### REQUIRED TASK
Give the number of lines that include the string "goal", nothing more.

Robot control records:
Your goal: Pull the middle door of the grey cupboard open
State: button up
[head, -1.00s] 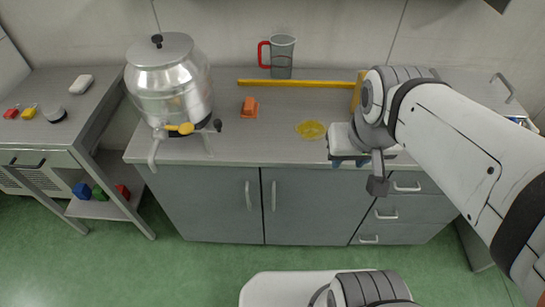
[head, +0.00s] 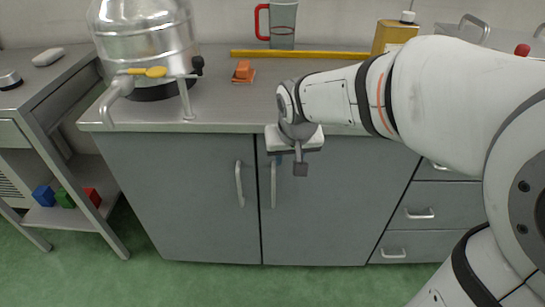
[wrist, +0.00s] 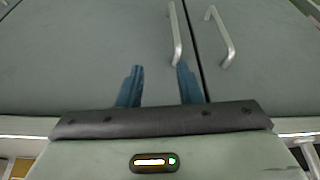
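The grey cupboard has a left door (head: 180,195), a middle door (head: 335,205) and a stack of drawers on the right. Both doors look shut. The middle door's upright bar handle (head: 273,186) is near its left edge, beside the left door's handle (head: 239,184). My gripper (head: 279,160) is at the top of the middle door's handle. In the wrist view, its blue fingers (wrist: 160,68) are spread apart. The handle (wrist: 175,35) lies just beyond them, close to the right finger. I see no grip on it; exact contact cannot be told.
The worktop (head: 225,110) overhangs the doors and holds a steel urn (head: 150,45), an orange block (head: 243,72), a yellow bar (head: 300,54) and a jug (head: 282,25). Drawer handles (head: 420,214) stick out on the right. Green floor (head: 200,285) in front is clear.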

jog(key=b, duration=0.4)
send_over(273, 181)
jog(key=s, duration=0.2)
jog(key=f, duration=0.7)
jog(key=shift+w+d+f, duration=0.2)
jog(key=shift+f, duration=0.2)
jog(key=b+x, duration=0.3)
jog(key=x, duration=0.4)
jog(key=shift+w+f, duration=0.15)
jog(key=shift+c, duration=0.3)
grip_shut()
* * *
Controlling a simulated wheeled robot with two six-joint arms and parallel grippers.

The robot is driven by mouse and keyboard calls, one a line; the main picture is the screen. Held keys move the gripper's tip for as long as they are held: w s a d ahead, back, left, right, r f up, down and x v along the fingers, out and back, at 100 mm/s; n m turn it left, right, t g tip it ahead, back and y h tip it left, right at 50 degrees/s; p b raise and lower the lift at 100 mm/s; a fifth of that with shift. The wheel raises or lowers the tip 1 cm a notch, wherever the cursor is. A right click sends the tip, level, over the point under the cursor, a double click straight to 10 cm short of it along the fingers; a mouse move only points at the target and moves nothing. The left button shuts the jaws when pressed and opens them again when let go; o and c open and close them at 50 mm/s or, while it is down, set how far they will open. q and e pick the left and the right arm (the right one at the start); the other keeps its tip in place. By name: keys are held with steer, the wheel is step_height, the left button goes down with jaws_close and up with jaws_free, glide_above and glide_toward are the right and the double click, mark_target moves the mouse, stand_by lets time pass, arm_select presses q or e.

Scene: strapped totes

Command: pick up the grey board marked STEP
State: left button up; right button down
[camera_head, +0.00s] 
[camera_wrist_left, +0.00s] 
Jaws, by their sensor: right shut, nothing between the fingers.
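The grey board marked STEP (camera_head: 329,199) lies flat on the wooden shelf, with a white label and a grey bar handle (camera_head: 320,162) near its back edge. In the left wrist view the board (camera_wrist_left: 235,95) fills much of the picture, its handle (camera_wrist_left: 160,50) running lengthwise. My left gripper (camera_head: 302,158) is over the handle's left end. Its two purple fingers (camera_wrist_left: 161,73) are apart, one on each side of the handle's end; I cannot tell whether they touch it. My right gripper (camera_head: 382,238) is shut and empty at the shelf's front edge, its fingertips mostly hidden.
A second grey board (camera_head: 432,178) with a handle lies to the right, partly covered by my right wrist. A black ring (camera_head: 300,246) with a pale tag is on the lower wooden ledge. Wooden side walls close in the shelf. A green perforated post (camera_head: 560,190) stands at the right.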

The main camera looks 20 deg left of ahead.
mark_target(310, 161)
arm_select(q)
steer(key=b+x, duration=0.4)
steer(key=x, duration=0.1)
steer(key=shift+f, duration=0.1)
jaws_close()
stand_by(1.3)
--
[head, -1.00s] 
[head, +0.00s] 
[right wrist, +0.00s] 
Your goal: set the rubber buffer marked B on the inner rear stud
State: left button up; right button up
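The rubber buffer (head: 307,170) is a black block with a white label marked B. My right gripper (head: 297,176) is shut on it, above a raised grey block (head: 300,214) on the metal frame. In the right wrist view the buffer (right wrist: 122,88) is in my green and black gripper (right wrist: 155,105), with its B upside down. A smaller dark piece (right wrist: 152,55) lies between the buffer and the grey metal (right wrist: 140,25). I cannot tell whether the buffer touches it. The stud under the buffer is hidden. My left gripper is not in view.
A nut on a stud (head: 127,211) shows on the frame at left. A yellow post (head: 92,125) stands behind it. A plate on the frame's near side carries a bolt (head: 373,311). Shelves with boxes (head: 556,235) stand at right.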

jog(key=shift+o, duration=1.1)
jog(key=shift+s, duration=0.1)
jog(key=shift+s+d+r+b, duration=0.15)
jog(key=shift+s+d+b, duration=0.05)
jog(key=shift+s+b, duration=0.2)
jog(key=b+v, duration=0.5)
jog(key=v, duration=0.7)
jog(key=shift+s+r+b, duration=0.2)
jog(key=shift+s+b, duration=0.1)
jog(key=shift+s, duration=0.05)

### EXERCISE ANSWER
2